I fell in love with Tanzania and its people. The magnificent Mount Kilimanjaro, the Arusha marketplaces with spices, Maasailand, the Ngorongoro Crater and the safari, Zanzibar, and Stone Town among many other sites simply blew my mind away. The various stones, in odd shapes balancing perfectly on top of each other, sprinkled throughout the countryside of Arusha were like nothing I had ever seen before. A family of elephants crossing the road undisturbed in the Ngorongoro Crater Conservation Area and the zebras lovingly embracing in a hug at the safari will be memories that I will cherish forever.
While in Tanzania, I engaged with a group of semi-nomadic individuals known as the Maasai. Visiting the Maasai brought a different set of challenges and experiences. The Maasai economy is highly dependent on the selling of livestock, clothing, artwork, beading, and jewelry. What the future holds for the Maasai in the face of adversity remains unclear, but their tenacity to survive difficult times, their strong identity, and the cohesive community structures are truly remarkable.
I participated in a photo-voice project to connect with the Maasai and engage with them in a way that language would have otherwise not allowed us to. I learned a bit of Swahili, but through the use of photography and visuals, I was able to connect with the Maasai even without language and attain an appreciation for their culture that otherwise would not have been possible. I am a firm believer that through the arts, we can defy several barriers–the barriers of language, poverty, time, and culture. I was humbled to experience how the arts can be used as a medium for connecting with individuals and providing benefits for society.

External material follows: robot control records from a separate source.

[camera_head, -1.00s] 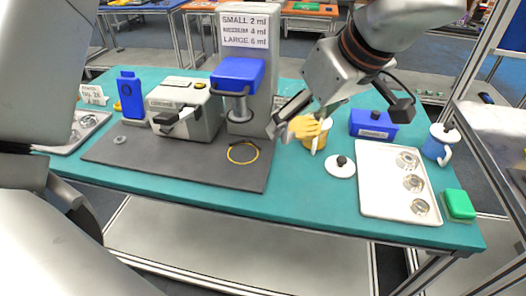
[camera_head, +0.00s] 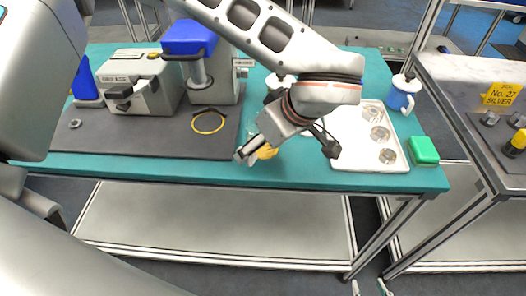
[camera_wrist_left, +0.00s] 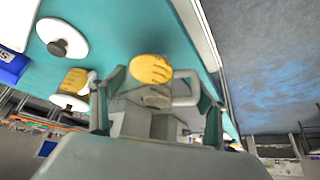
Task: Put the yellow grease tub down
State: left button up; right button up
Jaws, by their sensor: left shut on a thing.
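In the left wrist view my left gripper (camera_wrist_left: 158,105) is shut on the yellow grease tub (camera_wrist_left: 150,68), whose pale handle sticks out to the right. In the head view only a small yellow part of the tub (camera_head: 267,151) shows, beside a gripper's fingertip near the bench's front edge; the gripper and wrist hide the rest. I cannot tell whether the tub touches the bench. The jaw state of my right gripper cannot be read. Another yellow container (camera_wrist_left: 75,80) and a round white lid with a dark knob (camera_wrist_left: 60,40) lie to the left in the wrist view.
The teal bench (camera_head: 225,172) has a dark mat (camera_head: 150,140) with grey machines on the left. A white tray with round cups (camera_head: 345,155), a green block (camera_head: 424,150) and a blue mug (camera_head: 402,95) stand right. Bare teal shows along the front edge.

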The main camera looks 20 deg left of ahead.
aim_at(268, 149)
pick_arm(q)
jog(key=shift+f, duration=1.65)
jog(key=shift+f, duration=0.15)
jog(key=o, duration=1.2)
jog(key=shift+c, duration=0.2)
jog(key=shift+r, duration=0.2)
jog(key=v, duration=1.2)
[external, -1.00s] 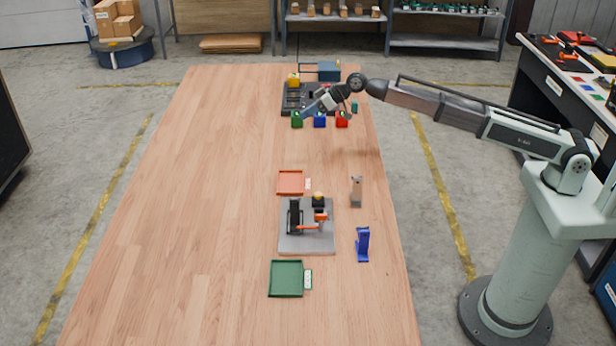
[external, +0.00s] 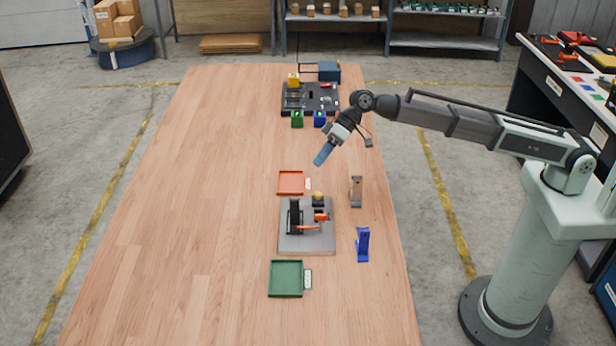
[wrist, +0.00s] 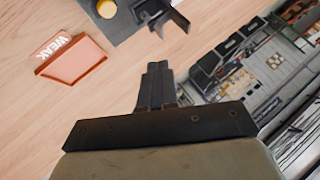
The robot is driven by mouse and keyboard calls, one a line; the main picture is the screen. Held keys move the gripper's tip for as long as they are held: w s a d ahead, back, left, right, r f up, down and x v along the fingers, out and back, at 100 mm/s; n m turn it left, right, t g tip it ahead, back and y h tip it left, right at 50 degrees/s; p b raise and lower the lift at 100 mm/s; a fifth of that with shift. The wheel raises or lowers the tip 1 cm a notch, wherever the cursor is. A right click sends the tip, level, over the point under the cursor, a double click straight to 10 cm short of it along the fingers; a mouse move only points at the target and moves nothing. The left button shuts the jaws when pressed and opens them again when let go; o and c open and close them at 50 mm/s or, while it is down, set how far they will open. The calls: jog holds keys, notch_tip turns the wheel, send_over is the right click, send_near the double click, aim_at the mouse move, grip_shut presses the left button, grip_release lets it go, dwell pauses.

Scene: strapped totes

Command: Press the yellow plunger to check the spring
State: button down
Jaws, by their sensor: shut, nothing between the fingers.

In spending time with the Maasai, I learned that they have maintained their rich and dynamic culture over the past years despite change and adversity. Despite being under the constant threat from pressures outside of their control, such as global warming, land rights, and modernization, the Maasai have largely been able to keep their culture and traditional way of life intact. But due to low rainfall that year, they were facing hardships surviving as subsistence semi-nomadic individuals. Many were moving to the city with hopes and expectations, only to find that their lack of education, networks, and understanding of city life limits their prospects to find work.
I heard firsthand descriptions of this through a humbling conversation with some young girls (Suffina, Serena, and Numa), about their life and education goals. Serena, a 17-year-old girl, shared with me that if she did not pass the national examinations (which are in English) her father would be forced to marry her off because the family was struggling at that time.
I felt great empathy for Serena. I understand the transformative power of education because I have experienced it myself. Because I understand what it means to be underprivileged, I could relate to Serena and engage with the rest of the children in a profoundly respectful way. I was amazed and humbled to see the profound devotion to education that Serena had.
From interactions like these, I learned that we can achieve so much more when we take the time to listen to those around us. I learned that in trying to tackle the world’s challenges, you should listen 90% of the time, and talk 10% of that time. Hearing is a simple, passive activity. However, listening is the challenge, because it requires us to use our “ears, eyes, and heart” (Komives, Lucas, and McMahon, 2007). From my experience in Tanzania, I would say that listening is by far the most valuable quality or ability that a leader can possess. I was also able to appreciate the important role that empathy plays in leadership.
Being empathetic means “walking in someone else’s shoes and feeling their pain.” By being empathetic and showing respect for the struggles the Maasai are encountering, we became connected. Empathy, like the arts, transcends the boundaries of language, space, and time. Despite the fact that our experiences or values may differ, we are connected as human beings. Tanzania will always have a special place in my heart. Tanzania will always be home (nyumbani).
I found myself. I found my strength and voice in Tanzania. I learned that home is not a place, nor a sanctuary, but it’s a feeling. It’s where dignity and respect meet. Now, it’s my turn to pay it forward and use my voice to empower those around me to become social change agents. It’s my turn to share my experience and use my voice as a social change agent to preserve the dignity and respect of every individual. I’ve learned the power of we. Without a doubt, my voice is powerful, but collectively, our voices are unstoppable. That, to me, is what it means to be Braven.